Listed records:
::::

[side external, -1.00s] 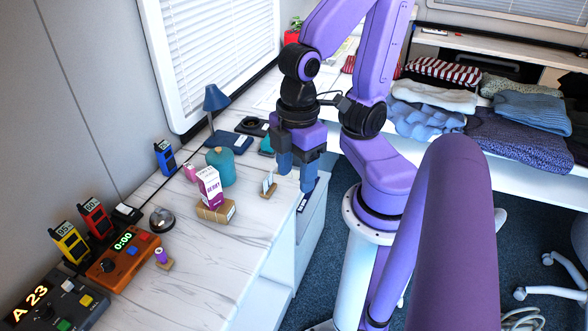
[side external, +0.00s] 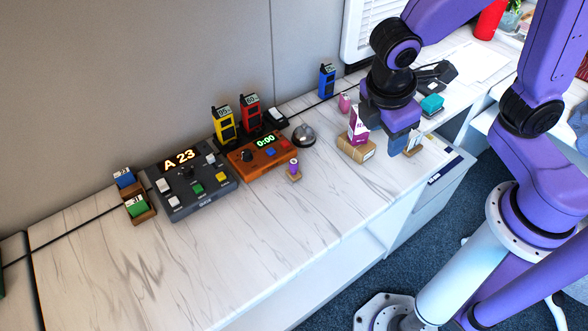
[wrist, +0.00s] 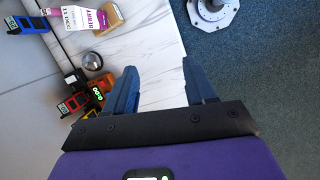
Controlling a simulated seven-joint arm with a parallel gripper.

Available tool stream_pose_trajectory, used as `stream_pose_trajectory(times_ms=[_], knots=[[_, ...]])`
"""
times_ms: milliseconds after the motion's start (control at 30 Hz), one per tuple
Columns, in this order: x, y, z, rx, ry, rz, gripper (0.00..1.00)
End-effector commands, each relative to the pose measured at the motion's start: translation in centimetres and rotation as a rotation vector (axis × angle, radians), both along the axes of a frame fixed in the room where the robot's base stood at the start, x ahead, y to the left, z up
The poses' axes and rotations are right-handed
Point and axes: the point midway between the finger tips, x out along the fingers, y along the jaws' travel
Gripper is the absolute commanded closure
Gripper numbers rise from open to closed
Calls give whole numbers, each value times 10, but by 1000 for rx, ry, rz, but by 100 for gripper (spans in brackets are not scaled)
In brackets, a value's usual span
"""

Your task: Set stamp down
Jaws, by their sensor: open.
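A small purple-topped piece (side external: 294,167) stands upright on a little wooden base on the white marbled counter, in front of the orange timer box. It may be the stamp, but it is too small to be sure. My gripper (side external: 403,142) is open, well to its right, in front of the pink-and-white carton. In the wrist view, the two blue fingers of my gripper (wrist: 160,66) stand apart with nothing between them. The purple-topped piece cannot be made out there.
A bell (side external: 304,135), orange timer (side external: 262,150) and dark console (side external: 190,183) line the back. The front counter (side external: 270,235) is clear.

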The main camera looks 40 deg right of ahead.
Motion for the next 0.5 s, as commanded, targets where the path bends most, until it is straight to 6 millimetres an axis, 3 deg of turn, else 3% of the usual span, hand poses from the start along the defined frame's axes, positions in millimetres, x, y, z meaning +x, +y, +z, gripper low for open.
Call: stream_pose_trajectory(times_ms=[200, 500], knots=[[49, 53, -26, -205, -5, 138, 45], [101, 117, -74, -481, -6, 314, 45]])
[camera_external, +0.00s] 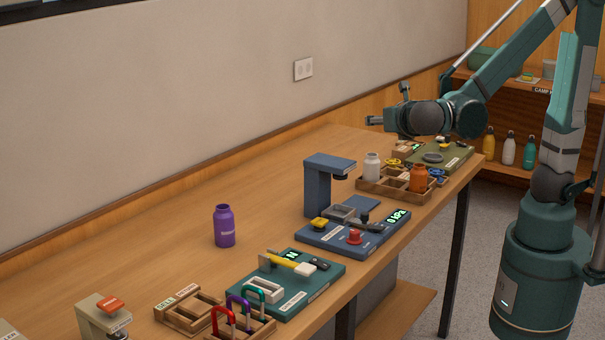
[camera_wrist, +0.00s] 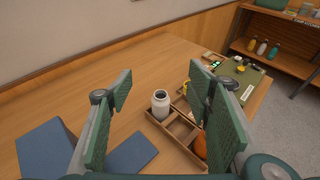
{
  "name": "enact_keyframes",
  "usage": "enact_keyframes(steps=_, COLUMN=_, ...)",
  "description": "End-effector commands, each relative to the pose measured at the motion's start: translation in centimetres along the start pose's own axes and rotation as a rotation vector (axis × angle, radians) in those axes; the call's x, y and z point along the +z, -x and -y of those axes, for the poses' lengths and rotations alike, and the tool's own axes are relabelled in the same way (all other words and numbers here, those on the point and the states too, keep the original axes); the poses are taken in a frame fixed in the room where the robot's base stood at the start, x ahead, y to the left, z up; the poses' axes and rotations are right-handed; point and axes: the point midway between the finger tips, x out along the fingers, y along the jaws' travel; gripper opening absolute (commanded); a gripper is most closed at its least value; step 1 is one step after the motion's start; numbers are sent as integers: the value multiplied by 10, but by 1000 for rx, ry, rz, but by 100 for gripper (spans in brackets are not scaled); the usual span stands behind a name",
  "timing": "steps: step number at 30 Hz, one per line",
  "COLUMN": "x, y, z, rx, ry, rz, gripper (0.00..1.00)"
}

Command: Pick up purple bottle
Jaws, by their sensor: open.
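The purple bottle (camera_external: 224,227) stands upright on the wooden table, left of the blue test stand, with clear tabletop around it. It does not show in the wrist view. My gripper (camera_external: 384,121) is raised above the far part of the table, well to the right of and beyond the purple bottle. In the wrist view my gripper (camera_wrist: 160,92) shows two green finger pads spread wide apart, with nothing between them but the view of the table and a white bottle below.
A blue stand (camera_external: 318,187) rises between my gripper and the purple bottle. A wooden tray (camera_external: 385,193) holds a white bottle (camera_external: 372,167) and an orange bottle (camera_external: 418,178). A green board (camera_external: 318,290) and a rack of carabiners lie nearer the front. The wall runs behind.

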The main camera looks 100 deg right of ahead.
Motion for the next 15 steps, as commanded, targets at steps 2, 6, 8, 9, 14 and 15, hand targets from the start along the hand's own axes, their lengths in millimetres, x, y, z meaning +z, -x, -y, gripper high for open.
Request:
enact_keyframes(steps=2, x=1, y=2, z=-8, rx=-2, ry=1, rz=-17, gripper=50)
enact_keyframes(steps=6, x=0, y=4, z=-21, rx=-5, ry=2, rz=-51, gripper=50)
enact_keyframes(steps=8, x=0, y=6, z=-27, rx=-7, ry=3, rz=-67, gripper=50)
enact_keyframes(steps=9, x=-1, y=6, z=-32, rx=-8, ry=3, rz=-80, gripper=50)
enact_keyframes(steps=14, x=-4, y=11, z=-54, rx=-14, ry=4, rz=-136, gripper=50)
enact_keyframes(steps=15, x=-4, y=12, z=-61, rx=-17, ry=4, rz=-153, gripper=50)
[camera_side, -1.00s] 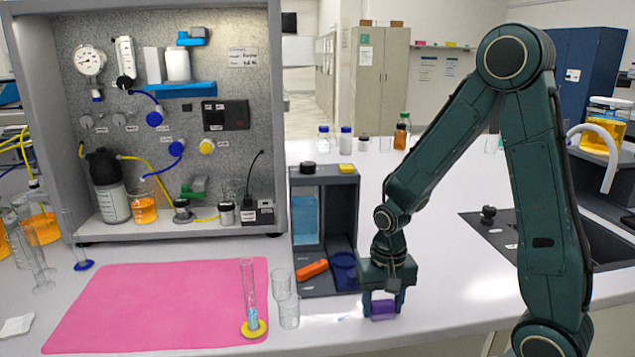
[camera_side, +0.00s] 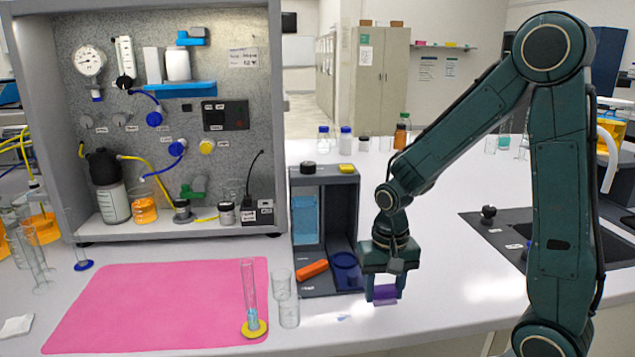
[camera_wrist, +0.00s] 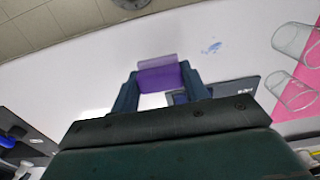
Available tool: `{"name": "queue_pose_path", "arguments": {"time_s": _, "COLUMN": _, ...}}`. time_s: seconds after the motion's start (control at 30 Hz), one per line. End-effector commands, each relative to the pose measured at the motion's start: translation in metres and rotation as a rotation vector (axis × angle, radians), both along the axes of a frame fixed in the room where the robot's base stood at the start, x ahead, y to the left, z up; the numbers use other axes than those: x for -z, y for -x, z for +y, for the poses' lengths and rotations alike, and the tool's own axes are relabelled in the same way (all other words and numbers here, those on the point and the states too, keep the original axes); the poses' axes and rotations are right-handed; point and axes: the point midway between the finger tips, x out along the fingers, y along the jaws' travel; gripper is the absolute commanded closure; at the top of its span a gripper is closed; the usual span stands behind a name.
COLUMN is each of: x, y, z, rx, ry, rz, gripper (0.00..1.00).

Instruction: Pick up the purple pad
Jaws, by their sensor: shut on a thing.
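The purple pad (camera_side: 385,293) is between the fingers of my gripper (camera_side: 384,288), which is shut on it. In the side view the pad is held just above the white bench, near its front edge and right of the grey rack. The wrist view shows the pad (camera_wrist: 160,78) between the two dark fingers, with a paler, see-through strip along its far edge. The fingers cover the pad's two ends.
The grey rack (camera_side: 325,283) with an orange block (camera_side: 314,268) stands close left of my gripper. Two clear beakers (camera_side: 288,312) stand left of it, beside the pink mat (camera_side: 150,310) and a cylinder (camera_side: 251,300). A dark sink (camera_side: 545,235) lies right.

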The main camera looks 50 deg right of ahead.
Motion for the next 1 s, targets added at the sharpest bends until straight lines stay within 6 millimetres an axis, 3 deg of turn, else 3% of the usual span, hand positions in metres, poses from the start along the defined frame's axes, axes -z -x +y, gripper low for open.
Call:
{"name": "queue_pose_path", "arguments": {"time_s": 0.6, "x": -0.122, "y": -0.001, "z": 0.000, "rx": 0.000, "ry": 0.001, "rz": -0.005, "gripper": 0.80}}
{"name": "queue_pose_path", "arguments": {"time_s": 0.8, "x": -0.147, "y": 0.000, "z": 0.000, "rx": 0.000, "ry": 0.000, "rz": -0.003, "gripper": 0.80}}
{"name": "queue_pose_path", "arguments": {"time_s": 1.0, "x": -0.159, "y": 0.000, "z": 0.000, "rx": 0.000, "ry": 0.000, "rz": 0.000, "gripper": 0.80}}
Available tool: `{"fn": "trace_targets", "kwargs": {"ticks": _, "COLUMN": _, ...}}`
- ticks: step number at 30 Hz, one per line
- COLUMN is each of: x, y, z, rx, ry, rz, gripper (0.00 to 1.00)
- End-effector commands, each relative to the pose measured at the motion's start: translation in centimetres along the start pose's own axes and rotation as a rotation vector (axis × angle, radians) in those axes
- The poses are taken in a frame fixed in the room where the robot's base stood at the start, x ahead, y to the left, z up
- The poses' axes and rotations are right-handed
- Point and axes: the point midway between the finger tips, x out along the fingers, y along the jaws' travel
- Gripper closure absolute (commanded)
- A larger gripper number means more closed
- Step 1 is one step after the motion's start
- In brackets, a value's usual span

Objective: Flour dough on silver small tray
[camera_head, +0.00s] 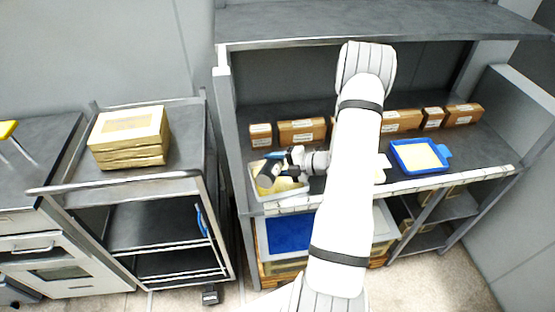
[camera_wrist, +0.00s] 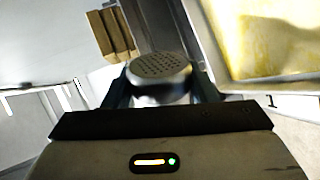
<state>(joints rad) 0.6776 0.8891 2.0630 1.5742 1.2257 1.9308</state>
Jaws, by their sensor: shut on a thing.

::::

Exercise:
Write down only how many lines in the listing contain the word "positions".

Complete response:
2